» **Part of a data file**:
##########
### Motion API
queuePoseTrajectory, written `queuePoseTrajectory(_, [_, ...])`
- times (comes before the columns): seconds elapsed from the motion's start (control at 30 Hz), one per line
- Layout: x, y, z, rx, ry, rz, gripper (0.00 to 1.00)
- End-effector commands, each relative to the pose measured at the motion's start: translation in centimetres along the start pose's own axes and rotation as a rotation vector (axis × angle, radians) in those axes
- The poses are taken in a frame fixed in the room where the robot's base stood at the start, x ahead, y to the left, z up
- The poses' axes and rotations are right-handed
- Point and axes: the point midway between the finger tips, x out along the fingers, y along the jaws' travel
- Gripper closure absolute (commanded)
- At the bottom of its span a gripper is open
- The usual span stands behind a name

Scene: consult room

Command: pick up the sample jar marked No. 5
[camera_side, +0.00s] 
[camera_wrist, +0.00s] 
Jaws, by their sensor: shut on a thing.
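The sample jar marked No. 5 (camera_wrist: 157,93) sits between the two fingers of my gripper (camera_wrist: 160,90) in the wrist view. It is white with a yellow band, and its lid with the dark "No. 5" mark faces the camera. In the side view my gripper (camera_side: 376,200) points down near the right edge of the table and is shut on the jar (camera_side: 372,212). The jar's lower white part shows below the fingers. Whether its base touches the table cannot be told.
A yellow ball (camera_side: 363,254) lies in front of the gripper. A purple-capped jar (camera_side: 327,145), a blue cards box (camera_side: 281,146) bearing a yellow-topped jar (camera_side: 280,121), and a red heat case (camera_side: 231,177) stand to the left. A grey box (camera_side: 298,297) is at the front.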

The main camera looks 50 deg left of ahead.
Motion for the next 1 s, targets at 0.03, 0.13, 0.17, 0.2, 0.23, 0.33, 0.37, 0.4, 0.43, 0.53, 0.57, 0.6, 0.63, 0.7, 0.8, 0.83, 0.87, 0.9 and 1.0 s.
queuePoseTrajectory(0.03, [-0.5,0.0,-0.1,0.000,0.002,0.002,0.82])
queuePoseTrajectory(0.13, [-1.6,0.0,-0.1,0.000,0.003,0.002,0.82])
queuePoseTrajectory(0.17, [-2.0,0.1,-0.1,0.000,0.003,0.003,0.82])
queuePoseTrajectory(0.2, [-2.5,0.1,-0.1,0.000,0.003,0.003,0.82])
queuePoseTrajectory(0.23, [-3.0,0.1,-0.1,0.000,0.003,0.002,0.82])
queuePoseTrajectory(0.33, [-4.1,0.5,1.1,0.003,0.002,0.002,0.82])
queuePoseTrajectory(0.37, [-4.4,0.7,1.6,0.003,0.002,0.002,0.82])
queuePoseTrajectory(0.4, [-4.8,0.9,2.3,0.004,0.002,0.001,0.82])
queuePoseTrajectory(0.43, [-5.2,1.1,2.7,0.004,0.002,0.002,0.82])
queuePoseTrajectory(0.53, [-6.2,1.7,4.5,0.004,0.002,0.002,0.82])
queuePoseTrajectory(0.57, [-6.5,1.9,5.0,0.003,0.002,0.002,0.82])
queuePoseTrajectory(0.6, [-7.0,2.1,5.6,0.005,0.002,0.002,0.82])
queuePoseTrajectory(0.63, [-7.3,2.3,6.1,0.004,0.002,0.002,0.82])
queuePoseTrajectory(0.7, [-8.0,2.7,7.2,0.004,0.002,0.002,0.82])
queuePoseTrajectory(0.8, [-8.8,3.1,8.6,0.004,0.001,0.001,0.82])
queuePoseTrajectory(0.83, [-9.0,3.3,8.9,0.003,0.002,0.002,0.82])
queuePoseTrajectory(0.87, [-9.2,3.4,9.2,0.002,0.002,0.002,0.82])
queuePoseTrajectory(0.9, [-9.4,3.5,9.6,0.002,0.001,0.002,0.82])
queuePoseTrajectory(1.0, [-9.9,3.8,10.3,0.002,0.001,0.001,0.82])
##########
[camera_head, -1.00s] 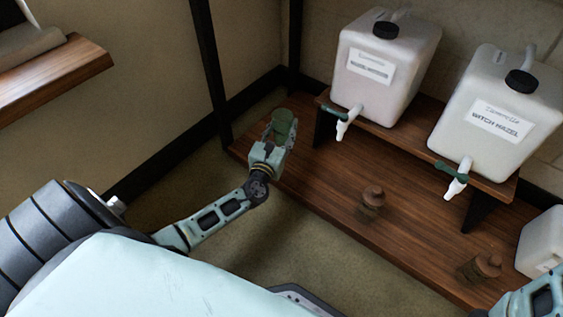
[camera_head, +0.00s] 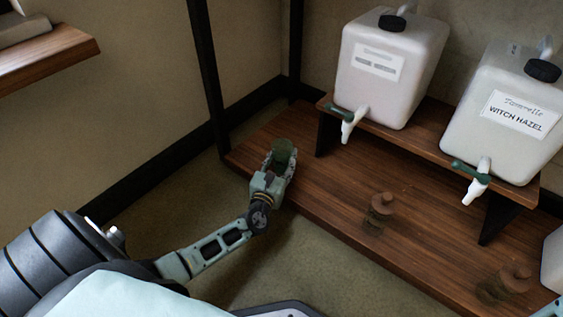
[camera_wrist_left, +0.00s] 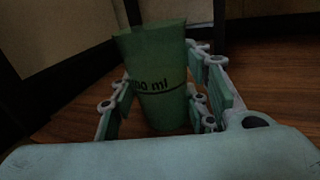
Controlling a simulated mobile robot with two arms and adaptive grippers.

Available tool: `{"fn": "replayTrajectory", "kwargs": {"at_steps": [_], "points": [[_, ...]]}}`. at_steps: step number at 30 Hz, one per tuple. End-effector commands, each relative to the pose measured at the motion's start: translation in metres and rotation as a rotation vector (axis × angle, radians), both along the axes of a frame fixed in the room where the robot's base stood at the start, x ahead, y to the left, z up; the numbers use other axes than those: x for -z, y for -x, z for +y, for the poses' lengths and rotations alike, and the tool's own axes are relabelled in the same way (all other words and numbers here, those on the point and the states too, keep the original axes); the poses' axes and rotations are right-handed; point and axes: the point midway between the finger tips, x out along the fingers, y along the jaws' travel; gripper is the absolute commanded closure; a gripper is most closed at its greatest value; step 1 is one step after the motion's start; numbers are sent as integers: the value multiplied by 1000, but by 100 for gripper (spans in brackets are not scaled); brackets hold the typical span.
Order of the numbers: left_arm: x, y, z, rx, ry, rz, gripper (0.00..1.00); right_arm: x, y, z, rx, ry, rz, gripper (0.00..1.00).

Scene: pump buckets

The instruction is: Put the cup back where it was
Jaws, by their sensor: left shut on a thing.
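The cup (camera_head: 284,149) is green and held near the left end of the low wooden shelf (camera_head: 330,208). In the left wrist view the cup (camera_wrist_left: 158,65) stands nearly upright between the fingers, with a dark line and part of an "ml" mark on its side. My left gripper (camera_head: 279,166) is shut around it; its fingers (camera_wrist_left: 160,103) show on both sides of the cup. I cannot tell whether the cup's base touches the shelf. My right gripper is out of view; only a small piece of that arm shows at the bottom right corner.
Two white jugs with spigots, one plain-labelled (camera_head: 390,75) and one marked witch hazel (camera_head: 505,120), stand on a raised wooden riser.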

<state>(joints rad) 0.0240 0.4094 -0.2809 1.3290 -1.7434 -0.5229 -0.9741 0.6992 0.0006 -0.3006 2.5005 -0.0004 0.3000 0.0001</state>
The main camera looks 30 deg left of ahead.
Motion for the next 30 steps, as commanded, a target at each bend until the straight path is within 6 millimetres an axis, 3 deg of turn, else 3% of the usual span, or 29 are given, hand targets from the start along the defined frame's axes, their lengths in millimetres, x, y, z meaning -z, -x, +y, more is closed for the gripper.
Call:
##########
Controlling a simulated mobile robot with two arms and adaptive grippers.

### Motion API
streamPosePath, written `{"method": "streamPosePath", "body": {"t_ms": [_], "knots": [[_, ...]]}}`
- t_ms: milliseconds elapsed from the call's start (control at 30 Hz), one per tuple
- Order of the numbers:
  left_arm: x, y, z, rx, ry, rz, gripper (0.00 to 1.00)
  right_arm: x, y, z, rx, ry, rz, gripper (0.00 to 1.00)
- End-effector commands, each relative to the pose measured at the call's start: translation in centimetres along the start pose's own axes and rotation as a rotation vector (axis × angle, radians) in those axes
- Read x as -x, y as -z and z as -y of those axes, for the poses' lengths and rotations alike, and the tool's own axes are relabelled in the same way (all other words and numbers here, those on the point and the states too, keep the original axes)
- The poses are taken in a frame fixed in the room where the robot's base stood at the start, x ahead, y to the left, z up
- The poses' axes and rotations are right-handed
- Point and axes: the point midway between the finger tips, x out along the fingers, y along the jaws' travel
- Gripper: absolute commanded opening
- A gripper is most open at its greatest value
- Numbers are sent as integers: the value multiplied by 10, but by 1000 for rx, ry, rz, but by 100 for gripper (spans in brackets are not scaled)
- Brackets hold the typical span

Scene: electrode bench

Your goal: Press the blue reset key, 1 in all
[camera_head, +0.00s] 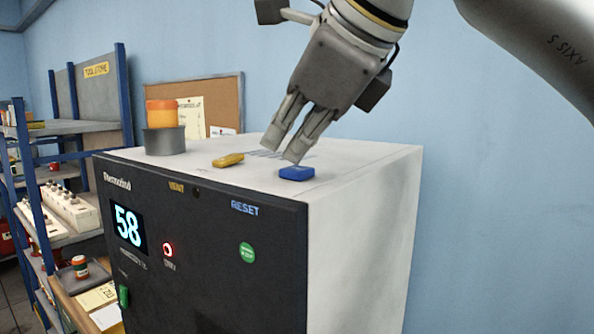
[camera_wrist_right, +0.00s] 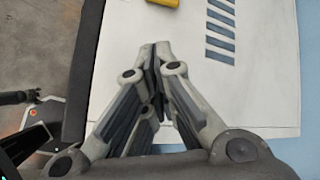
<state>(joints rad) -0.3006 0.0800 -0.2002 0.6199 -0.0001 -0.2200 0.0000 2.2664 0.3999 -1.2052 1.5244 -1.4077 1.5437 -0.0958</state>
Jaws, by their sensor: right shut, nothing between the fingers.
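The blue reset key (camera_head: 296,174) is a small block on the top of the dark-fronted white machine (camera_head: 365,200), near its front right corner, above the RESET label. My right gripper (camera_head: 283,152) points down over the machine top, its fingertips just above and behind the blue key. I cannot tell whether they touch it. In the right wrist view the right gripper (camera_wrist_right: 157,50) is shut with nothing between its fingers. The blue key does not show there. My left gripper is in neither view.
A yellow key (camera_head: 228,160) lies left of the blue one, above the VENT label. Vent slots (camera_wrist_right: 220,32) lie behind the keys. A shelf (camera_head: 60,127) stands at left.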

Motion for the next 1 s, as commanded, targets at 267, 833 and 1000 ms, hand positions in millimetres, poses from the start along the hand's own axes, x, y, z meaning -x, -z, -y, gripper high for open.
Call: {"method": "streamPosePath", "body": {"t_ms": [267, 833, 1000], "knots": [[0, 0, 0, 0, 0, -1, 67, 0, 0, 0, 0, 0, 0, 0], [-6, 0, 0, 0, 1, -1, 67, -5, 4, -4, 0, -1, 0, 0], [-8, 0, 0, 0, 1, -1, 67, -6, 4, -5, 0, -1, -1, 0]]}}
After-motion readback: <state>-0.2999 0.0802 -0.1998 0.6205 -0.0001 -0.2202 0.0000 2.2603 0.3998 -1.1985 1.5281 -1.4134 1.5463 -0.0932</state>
##########
» **WHAT NEEDS TO BE DONE**:
With the first line being the one containing "- times (comes" and the last line the one containing "[camera_wrist, +0.00s]", transcribe exactly the lines above that fall in that range.

» **ANSWER TO THE PROBLEM**:
- times (comes before the columns): seconds elapsed from the motion's start (control at 30 Hz), one per line
- Layout: x, y, z, rx, ry, rz, gripper (0.00 to 1.00)
- End-effector commands, each relative to the pose measured at the motion's start: translation in centimetres along the start pose's own axes and rotation as a rotation vector (axis × angle, radians) in those axes
- The poses are taken in a frame fixed in the room where the robot's base stood at the start, x ahead, y to the left, z up
- The poses' axes and rotations are right-handed
- Point and axes: the point midway between the finger tips, x out along the fingers, y along the jaws' travel
- Gripper closure absolute (commanded)
- At the bottom of its span a gripper is open
- The usual span stands behind a name

Scene: consult room

Command: pick up the sample jar marked No. 5
[camera_side, +0.00s] 
[camera_wrist, +0.00s] 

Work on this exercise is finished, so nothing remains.